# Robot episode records
(begin)

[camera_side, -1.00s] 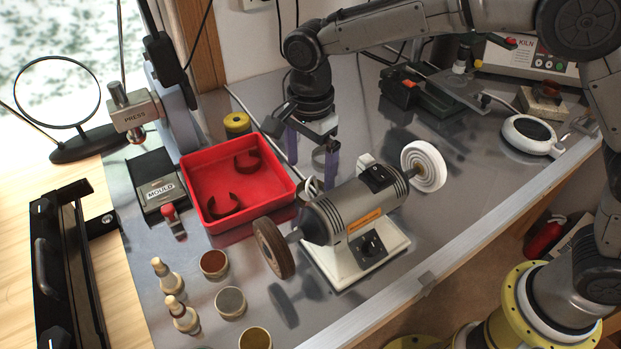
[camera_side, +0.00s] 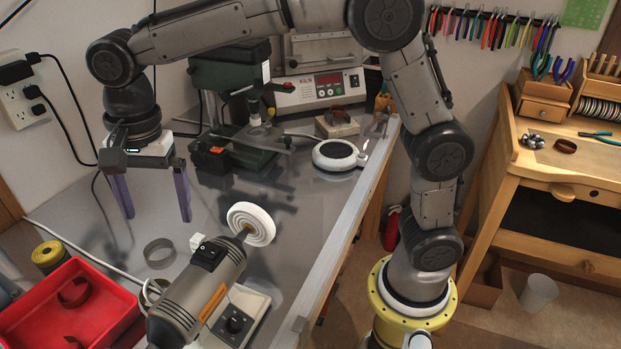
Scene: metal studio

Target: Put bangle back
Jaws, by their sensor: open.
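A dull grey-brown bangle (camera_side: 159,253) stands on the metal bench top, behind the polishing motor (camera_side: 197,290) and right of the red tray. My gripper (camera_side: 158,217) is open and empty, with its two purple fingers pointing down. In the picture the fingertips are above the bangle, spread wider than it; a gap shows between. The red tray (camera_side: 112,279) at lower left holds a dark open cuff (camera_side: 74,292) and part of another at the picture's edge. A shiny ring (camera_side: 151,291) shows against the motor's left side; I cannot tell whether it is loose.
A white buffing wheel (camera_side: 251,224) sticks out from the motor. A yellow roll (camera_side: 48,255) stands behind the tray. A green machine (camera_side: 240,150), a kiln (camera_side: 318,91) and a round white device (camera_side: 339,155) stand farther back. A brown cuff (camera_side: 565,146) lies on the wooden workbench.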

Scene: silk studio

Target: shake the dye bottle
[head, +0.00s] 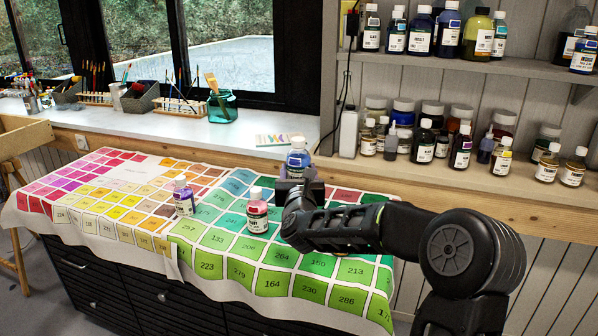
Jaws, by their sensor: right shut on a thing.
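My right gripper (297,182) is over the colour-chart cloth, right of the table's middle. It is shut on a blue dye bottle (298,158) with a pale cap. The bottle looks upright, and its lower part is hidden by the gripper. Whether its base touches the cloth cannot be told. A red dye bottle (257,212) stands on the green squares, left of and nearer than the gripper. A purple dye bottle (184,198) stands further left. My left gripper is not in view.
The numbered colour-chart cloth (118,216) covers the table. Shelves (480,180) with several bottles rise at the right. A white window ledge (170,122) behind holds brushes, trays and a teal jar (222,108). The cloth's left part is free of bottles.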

(end)
(begin)

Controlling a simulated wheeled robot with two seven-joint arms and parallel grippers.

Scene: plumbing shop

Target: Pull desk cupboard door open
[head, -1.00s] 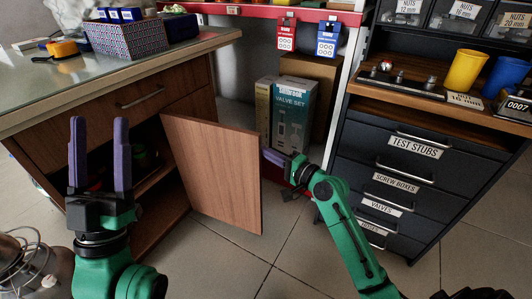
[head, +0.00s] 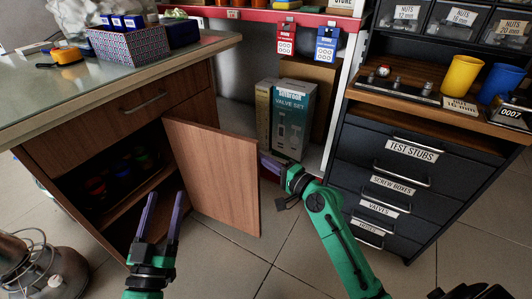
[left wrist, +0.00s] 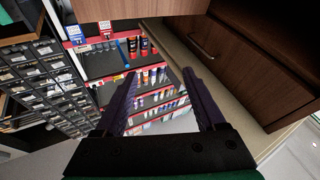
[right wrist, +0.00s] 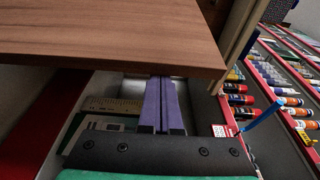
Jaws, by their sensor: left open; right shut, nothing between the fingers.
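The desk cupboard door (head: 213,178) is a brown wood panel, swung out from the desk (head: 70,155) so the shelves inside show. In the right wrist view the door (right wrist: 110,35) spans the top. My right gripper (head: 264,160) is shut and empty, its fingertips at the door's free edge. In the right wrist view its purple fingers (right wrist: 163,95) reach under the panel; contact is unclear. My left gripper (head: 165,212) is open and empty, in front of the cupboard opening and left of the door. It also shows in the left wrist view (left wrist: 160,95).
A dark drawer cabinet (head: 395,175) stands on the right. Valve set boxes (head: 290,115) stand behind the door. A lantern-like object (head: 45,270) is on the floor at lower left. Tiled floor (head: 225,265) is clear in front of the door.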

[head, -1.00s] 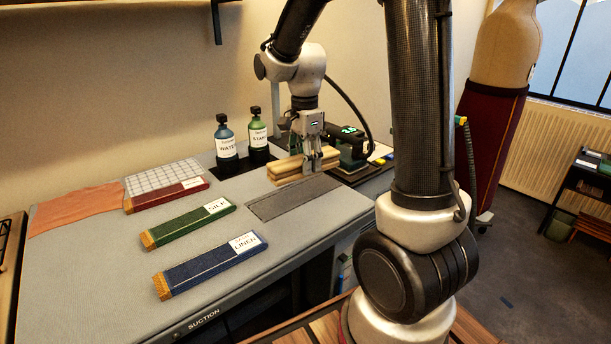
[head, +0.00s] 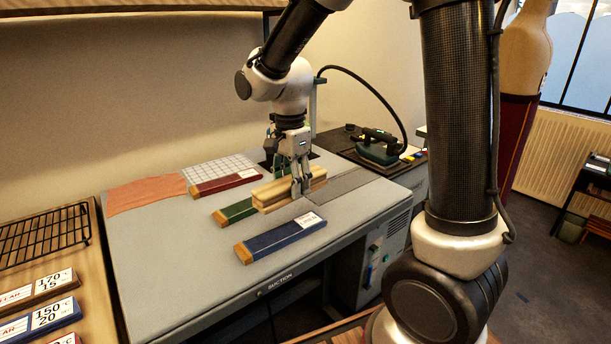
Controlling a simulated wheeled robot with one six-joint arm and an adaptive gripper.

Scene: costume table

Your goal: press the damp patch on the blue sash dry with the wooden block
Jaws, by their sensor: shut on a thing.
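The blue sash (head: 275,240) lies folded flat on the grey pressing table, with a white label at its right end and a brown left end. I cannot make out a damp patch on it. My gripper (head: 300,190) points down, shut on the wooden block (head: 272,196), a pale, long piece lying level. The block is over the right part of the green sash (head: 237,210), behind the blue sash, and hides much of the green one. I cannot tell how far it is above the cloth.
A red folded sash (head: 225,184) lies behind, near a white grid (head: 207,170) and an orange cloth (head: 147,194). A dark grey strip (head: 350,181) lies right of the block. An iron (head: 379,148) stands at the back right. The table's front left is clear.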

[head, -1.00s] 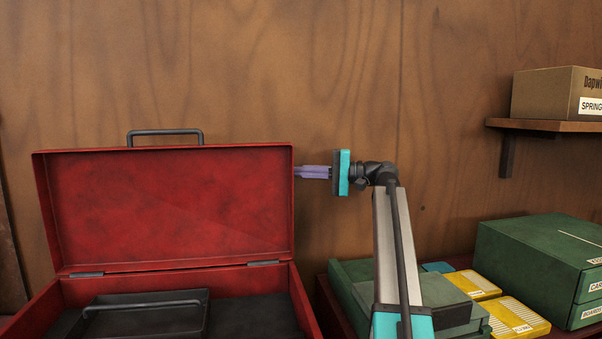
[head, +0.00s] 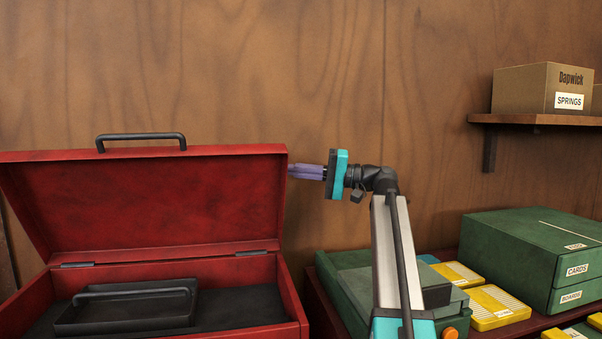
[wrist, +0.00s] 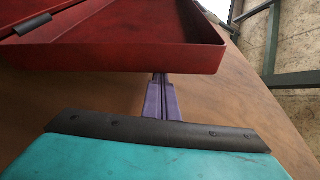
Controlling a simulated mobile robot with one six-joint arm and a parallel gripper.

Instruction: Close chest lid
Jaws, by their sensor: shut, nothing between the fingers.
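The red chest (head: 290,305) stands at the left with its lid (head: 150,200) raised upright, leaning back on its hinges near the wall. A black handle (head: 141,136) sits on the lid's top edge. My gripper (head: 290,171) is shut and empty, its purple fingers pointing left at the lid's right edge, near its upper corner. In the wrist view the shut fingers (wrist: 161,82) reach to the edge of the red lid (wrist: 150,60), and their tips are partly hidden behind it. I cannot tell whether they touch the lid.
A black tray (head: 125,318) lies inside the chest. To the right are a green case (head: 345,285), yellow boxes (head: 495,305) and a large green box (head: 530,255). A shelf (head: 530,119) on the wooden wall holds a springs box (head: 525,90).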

(end)
(begin)

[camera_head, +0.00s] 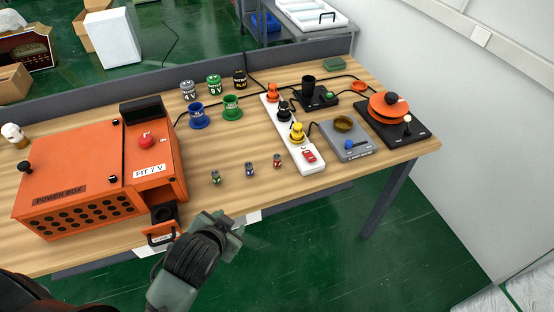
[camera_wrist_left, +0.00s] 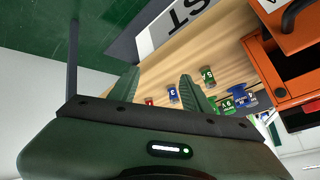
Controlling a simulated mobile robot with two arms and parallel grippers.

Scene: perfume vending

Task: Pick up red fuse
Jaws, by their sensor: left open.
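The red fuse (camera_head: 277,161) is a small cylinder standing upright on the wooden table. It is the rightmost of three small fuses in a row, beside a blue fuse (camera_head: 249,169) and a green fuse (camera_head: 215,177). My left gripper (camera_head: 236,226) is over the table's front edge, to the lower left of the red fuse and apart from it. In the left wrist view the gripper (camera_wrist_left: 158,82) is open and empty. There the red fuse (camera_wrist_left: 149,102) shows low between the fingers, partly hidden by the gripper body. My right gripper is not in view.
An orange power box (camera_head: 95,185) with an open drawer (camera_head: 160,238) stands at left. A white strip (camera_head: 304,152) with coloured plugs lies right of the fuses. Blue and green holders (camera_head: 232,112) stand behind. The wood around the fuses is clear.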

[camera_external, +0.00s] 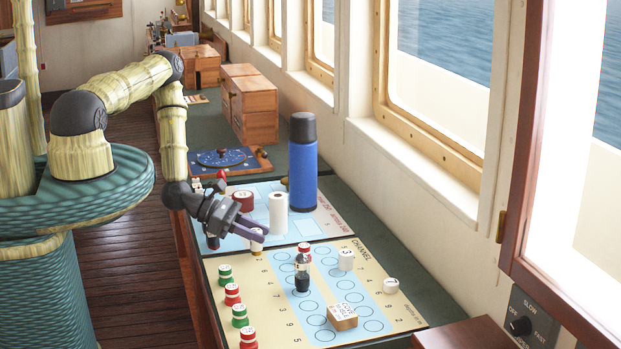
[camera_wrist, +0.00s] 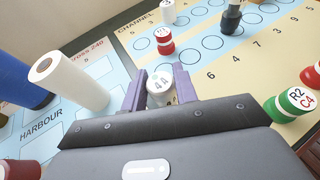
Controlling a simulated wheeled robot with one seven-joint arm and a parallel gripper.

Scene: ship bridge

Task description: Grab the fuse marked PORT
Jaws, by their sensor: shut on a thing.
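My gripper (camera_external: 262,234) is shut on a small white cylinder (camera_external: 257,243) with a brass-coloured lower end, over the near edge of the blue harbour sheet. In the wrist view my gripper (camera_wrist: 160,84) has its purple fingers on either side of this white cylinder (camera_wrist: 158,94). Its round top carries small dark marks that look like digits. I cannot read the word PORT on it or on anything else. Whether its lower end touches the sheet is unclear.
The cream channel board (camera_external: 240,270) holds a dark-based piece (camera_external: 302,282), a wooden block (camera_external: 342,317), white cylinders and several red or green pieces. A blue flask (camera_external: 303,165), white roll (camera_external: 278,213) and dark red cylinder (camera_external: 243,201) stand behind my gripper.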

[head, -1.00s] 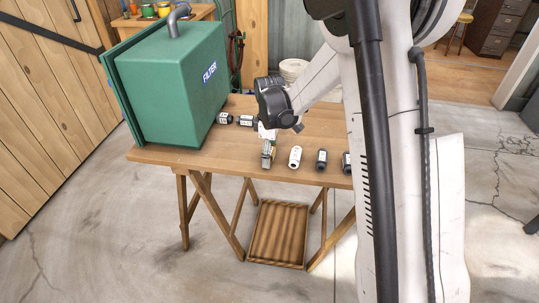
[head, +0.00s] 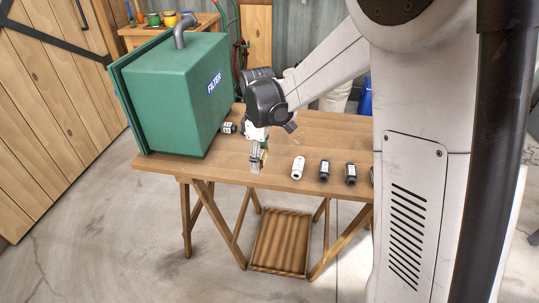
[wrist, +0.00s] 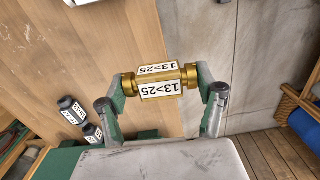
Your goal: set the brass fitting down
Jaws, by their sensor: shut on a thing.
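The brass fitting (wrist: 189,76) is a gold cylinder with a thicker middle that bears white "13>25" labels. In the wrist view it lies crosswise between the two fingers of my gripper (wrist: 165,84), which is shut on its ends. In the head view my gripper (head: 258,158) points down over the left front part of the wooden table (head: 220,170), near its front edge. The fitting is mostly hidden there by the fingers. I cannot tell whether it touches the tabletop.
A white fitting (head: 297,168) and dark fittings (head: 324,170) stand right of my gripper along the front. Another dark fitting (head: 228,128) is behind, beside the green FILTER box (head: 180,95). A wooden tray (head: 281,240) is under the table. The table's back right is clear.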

(end)

Using the data above, set down each line from the line with "[camera_side, -1.00s]" to the line with "Target: Put bangle back" exactly, both ends included, and leave the pictures behind. Nothing else belongs.

[camera_side, -1.00s] 
[camera_side, +0.00s] 
Scene: metal studio

Target: Put bangle back

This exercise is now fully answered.